For solving $(\heartsuit)$, the $k$-th iteration of the proximal point algorithm begins with a given $x^k$, and renders a new iterate $x^{k+1}$ via the recursion \begin{align} x^{k+1} = \operatorname{argmin}_x \theta(x) + f(x) + \frac{r}{2} \| x - x^k \|_2^2. \end{align}
As shown in the literature (see, e.g., slide#9-10 in [1]), one could show the nice contraction property as \begin{align} \|x^{k+1} - x^\star\|^2 \leq \|x^{k} - x^\star\|^2 - \|x^{k} - x^{k+1}\|^2. \end{align}
Now my questions are, if one shows $\exists \alpha, 0 < \alpha \leq 1$ \begin{align} {\color{red}{\alpha}} \|x^{k+1} - x^\star\|^2 \leq \|x^{k} - x^\star\|^2 - \|x^{k} - x^{k+1}\|^2. \end{align}
Does the above not show convergence still? In my eyes, it does. Please correct me if I am wrong. Please enlighten me.

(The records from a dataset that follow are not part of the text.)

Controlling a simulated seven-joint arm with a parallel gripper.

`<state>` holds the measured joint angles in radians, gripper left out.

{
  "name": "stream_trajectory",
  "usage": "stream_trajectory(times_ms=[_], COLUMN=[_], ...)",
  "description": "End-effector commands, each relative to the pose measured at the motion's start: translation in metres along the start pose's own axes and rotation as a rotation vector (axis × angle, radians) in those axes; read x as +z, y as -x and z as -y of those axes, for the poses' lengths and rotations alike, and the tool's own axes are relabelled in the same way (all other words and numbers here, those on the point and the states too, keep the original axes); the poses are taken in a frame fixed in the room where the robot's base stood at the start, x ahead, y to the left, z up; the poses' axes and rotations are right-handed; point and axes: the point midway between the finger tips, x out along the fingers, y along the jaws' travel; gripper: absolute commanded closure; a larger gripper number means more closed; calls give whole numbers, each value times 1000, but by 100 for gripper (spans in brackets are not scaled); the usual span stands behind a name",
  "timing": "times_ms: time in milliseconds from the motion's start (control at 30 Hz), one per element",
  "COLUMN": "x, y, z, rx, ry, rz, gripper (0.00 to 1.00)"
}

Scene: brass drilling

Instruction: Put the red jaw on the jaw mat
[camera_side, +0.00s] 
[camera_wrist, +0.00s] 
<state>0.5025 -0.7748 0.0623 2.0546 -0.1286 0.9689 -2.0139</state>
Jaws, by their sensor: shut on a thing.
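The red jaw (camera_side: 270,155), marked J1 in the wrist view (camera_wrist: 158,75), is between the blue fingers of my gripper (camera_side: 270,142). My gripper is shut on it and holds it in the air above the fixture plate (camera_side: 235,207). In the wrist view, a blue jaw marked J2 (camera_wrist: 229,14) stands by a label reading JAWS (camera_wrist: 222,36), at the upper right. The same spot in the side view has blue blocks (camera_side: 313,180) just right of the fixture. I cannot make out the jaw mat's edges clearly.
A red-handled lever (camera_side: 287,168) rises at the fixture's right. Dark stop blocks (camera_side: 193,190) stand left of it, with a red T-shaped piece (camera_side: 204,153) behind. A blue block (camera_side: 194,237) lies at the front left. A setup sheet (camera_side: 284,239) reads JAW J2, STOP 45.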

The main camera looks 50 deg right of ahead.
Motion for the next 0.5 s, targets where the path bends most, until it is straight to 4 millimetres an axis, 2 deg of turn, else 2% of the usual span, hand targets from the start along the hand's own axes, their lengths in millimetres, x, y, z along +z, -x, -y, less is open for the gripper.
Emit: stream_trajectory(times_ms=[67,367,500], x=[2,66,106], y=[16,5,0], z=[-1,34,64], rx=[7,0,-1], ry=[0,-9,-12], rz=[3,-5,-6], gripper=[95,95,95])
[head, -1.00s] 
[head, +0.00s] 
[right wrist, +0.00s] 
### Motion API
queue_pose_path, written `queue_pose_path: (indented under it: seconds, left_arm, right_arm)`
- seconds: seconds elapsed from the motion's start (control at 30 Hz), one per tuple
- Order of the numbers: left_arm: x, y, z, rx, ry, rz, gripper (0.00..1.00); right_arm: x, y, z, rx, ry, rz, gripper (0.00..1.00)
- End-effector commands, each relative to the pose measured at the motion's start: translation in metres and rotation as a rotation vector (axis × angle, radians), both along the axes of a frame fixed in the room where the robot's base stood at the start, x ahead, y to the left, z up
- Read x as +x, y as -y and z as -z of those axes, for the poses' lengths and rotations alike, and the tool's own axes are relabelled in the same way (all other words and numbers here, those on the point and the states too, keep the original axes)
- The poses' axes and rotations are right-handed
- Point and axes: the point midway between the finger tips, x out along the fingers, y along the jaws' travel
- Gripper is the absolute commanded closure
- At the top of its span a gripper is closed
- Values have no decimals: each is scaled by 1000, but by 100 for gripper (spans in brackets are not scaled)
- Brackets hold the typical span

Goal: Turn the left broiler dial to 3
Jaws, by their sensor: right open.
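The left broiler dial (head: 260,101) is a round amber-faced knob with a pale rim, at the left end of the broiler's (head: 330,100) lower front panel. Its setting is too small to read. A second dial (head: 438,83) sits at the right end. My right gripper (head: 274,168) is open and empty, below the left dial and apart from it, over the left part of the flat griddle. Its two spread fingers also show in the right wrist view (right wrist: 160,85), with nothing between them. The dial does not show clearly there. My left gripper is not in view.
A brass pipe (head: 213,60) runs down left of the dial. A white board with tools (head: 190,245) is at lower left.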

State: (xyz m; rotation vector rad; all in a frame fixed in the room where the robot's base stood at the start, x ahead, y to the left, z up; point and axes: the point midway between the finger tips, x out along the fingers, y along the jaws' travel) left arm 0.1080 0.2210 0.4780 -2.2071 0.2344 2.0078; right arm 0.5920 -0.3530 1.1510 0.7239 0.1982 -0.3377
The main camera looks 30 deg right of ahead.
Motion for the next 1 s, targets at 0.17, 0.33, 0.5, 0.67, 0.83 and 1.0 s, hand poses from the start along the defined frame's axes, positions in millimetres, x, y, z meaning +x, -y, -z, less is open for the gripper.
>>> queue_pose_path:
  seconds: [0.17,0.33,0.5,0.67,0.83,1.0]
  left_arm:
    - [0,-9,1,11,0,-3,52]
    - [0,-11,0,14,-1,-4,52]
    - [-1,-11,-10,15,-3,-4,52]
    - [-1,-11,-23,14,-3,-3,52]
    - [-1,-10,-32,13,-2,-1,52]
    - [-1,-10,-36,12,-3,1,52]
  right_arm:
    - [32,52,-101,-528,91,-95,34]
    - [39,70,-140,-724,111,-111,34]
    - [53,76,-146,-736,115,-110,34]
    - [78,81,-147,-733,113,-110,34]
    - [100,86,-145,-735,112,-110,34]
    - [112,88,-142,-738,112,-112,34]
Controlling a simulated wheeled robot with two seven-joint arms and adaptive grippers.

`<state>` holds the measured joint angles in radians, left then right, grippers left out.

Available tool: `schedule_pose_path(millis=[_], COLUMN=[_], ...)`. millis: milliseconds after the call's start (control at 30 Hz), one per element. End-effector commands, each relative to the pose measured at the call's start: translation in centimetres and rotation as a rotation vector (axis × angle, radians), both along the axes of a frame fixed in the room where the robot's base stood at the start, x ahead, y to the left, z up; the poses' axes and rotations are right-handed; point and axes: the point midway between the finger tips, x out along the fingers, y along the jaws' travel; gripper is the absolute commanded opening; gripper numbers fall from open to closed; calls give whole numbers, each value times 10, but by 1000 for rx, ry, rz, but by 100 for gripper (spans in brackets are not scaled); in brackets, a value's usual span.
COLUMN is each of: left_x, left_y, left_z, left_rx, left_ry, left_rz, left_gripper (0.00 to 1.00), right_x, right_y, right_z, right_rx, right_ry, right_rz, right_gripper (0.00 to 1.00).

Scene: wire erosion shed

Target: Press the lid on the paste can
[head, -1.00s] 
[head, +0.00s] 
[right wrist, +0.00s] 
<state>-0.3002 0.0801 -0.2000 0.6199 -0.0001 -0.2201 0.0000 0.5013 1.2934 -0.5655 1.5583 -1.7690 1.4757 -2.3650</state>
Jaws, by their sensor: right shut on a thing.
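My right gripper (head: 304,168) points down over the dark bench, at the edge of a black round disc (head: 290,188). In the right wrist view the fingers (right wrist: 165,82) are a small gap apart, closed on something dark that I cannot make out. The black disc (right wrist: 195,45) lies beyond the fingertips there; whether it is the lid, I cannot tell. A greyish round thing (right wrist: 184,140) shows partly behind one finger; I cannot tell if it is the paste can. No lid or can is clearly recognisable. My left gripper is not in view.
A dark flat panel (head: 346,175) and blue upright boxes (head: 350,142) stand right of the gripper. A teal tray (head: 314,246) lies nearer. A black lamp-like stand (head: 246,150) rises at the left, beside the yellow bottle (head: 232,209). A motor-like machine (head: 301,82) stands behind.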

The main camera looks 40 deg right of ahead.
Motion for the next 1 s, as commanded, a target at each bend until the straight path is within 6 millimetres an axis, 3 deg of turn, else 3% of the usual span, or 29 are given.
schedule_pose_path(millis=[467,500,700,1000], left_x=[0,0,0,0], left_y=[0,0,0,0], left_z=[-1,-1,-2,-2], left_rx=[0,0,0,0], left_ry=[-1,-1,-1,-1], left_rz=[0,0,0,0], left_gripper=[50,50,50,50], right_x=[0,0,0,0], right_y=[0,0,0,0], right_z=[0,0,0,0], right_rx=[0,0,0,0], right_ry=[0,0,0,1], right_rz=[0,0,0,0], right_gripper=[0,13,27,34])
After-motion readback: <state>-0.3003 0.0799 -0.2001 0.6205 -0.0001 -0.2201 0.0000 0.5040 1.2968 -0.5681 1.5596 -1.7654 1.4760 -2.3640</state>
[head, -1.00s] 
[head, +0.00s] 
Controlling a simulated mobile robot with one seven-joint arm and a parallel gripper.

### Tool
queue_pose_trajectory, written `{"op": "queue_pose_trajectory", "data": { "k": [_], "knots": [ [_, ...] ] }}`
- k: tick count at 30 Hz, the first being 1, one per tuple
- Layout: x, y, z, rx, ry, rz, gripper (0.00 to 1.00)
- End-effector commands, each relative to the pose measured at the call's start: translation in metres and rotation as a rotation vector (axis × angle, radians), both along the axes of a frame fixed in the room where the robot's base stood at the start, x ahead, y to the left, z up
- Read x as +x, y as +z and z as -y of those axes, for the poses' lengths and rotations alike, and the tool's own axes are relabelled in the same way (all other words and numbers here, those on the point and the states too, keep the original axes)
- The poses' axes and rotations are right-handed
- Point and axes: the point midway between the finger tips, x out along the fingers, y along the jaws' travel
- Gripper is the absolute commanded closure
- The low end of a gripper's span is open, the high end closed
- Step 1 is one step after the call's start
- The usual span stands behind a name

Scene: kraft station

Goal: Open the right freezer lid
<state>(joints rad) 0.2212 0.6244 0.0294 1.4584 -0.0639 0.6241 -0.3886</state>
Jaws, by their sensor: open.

If you agree it does show convergence, then how to interpret such a contraction?
Should both terms $\|x^{k+1} - x^\star\|^2$ and $\|x^{k} - x^\star\|^2$ have equal weights? In other words, should $\alpha$ factor exist on both terms $\|x^{k+1} - x^\star\|^2$ and $\|x^{k} - x^\star\|^2$?
This inequality alone does not show convergence. It only implies boundedness of $(x_k)$ and $\|x_{k+1}-x_k\|\to0$. Note that a constant sequence $x_k=x^0\ne x^*$ also satisfies the inequality.
If the inequality is fulfilled only for some $\alpha\in (0,1)$ then not much can be said: $x^*=0$ and $x_k = \left(\frac{2}{1+\alpha}\right)^k$ satisfy the inequality but $(x_k)$ is unbounded.